Every family has their thing: a struggle, tension, elephant in the room, awkward dynamics. There is no need to be ashamed about it. Chances are, whatever the dark side of your family is, it began when you were too young to control it. You got wrapped up in this dysfunction and probably didn’t even understand it when it started.
Now that you’re an older, wiser person, you see it. You see the side glances over Thanksgiving dinner. You’ve heard your mom vent about her sisters. You recognize that the way your siblings treated you when you were younger was more than sibling rivalry— it was straight up mean. You see all of this now and don’t know what to do with this new-found wisdom.
Get curious. Understand it. Figure out your role in this play. Are you the peace keeper? Are you in the instigator? Do you become invisible? There are so many ways you play a part in these dynamics. The easiest way to change how your family system works, is to disrupt the normal flow.
Example: You are normally a people pleaser. You let your family decide what is for dinner, what movie will be watched, where you will go on vacation. Cue in wiser you, you make a decision. You take a stand for what you want to do instead of defaulting to the majority.
Now, the result likely won’t be pretty. Individuals don’t do well with change; imagine a whole family changing at once. But the trick is you have to be consistent with your new role. Think about the new version you want to be seen as and embody that every time you interact with your family.
What’s nifty about this is that it will likely carry into your other relationships. Chances are if you’re a people pleaser with your fam, you are a people pleaser with your friends, and likely your significant other. As your role changes around your parents, watch as your behavior begins to shift in other ways. This is the first step in choosing how you want your family to be.

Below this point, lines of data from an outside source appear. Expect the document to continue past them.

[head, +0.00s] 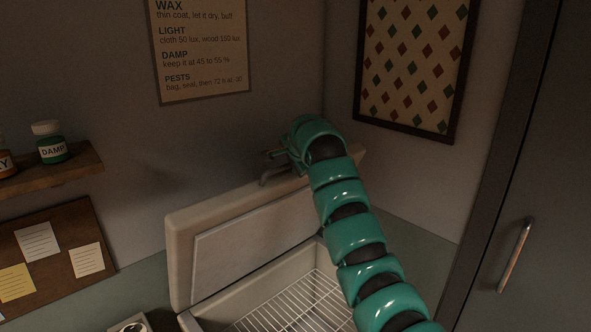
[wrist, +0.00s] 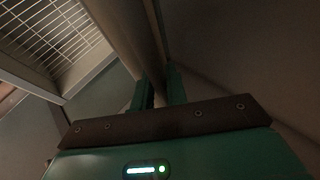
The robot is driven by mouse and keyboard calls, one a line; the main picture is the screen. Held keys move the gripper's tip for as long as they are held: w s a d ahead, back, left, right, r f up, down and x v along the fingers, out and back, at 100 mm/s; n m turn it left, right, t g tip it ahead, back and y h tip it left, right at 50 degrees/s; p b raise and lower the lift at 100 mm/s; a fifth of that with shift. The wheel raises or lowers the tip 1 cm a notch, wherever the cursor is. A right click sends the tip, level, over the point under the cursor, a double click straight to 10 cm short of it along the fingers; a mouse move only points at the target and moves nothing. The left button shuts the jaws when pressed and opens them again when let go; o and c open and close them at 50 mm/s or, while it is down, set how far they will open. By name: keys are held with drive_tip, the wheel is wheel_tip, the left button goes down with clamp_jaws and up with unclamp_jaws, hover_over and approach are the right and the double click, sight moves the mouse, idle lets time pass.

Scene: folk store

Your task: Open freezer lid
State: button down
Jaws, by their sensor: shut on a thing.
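The pale freezer lid (head: 180,262) stands raised, tilted up near the wall, with its inner panel facing me in the head view. A metal handle (head: 268,178) sits at its upper edge. My gripper (head: 277,154) is at that edge, shut on the handle; my green arm hides part of the lid's right side. In the wrist view, the two fingers of my gripper (wrist: 161,88) reach to the lid's edge, and their exact grip on the handle is dark and hard to see. The freezer body (head: 215,316) is uncovered, with a white wire rack (head: 290,303) inside.
A wooden shelf (head: 60,172) with small bottles and a notice board (head: 85,225) are on the left. A framed diamond pattern (head: 415,65) and a text poster (head: 200,50) hang on the walls. A dark cabinet door with a handle (head: 515,255) stands close on the right.

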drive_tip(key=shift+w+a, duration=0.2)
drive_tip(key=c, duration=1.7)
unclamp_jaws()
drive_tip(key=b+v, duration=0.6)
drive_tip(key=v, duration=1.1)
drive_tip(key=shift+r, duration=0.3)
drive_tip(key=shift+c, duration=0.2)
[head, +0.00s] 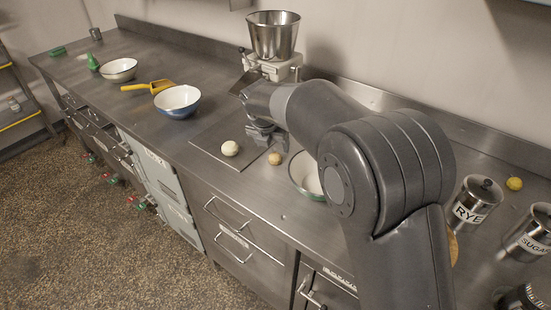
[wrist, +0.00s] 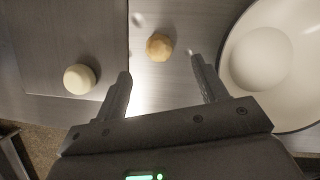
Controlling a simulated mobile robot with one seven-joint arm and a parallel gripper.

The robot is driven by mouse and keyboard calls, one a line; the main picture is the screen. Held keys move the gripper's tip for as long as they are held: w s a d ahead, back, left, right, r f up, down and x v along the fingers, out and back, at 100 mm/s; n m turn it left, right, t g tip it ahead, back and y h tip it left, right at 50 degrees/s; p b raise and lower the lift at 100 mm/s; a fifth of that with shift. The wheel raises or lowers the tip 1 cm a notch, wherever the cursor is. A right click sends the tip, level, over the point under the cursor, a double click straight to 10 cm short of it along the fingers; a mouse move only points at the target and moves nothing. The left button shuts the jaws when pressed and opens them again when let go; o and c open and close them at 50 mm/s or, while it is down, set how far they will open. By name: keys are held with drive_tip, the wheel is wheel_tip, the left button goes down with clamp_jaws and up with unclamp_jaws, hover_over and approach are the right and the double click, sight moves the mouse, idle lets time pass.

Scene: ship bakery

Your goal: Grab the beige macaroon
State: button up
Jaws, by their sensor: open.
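Two small round pieces lie on the steel counter. A pale cream one (head: 230,148) sits on a flat grey board and shows at left in the wrist view (wrist: 79,79). A smaller tan-beige one (head: 275,158) lies just off the board's edge; in the wrist view it (wrist: 159,46) is beyond and between the fingertips. I cannot tell for certain which is the beige macaroon. My gripper (wrist: 161,70) is open and empty, with nothing between its fingers. In the head view my gripper (head: 261,138) is low over the board, just behind the two pieces.
A white bowl (wrist: 230,85) stands close right of my gripper, partly behind my arm in the head view (head: 296,172). A metal hopper (head: 273,38) stands behind. A blue bowl (head: 178,112) and yellow scoop (head: 150,86) lie left. Canisters (head: 476,200) stand right.

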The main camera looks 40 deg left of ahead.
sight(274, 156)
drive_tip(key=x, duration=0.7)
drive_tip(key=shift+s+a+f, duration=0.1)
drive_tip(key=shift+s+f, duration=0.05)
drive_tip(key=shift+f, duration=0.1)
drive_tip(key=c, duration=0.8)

And when I say your family, I’m talking future. How you want to be as a wife, as a mother, and a daughter-in-law— all of that is impacted by how you show up and take on a certain role. You don’t have to stay invisible. You don’t need to be the peace keeper. Show up in your family of origin the same way you want to show up with your (future) family, regardless if they exist or not.
And sticking with that idea, the other massive choice you have in creating your (future) family is who you marry or settle down with. The person you allow into your life for the long-term will have one of, if not the biggest roles, moving forward and this is something that we are lucky enough to get to choose for ourselves.

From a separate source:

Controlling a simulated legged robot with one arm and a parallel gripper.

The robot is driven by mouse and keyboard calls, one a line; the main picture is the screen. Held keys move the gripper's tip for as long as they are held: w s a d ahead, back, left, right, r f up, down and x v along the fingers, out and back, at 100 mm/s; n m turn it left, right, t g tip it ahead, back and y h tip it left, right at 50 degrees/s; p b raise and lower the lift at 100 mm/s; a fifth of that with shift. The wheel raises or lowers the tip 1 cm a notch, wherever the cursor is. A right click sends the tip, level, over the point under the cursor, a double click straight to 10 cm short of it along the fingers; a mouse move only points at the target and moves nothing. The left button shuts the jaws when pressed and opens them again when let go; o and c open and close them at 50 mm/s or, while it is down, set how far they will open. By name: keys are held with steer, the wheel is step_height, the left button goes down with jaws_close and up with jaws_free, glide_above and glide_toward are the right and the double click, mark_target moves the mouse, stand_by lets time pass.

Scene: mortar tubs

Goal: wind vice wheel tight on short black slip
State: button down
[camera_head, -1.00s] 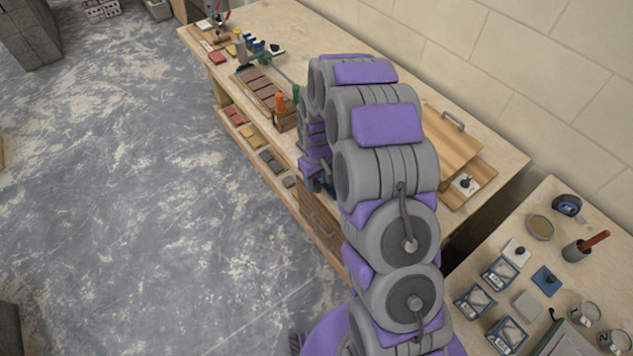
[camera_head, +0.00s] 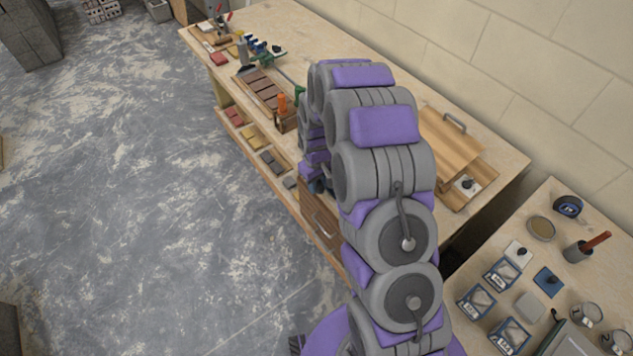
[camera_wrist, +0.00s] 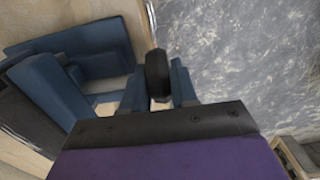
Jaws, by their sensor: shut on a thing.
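In the wrist view, the blue vice (camera_wrist: 95,50) fills the left side, its blocky jaws seen close up. Its black wheel (camera_wrist: 157,72) is edge-on between the two blue fingers of my gripper (camera_wrist: 158,88), which is shut on it. A dark block shows at the far left beside the vice, but I cannot tell whether it is the short black slip. In the head view, my arm hides my gripper and most of the vice at the bench's front edge.
A shelf below holds coloured slips. A second table (camera_head: 550,215) at right carries tubs.

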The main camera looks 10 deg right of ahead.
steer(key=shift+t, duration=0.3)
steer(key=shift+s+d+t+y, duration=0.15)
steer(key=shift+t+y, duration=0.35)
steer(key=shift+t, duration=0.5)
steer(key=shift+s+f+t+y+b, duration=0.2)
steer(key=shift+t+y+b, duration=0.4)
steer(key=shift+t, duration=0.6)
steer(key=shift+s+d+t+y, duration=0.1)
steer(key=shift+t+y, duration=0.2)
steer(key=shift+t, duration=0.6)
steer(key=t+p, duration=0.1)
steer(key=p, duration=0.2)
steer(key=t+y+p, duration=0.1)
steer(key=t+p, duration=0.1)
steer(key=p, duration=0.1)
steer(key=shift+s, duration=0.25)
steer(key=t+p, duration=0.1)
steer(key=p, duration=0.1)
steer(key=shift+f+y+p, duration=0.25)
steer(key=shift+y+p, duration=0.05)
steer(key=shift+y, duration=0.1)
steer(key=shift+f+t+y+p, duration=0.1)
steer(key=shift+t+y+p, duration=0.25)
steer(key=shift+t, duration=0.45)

Maybe our parents didn’t model the best marriage or relationship and so you consciously assess what worked and what didn’t- and avoid that. Maybe they have a wonderful life together and you get intentional on trying to figure out what the secret is to maintaining that bond. We can look at our family of origin for frame of reference and note the good and the bad; the darkness and the light.
Use this information to your benefit. Craft your beautiful family. Create traditions that fill you up. Seek out the good in your family that brought you into this world and be grateful for what they have taught you. Your fam of origin and future fam will thank you for it.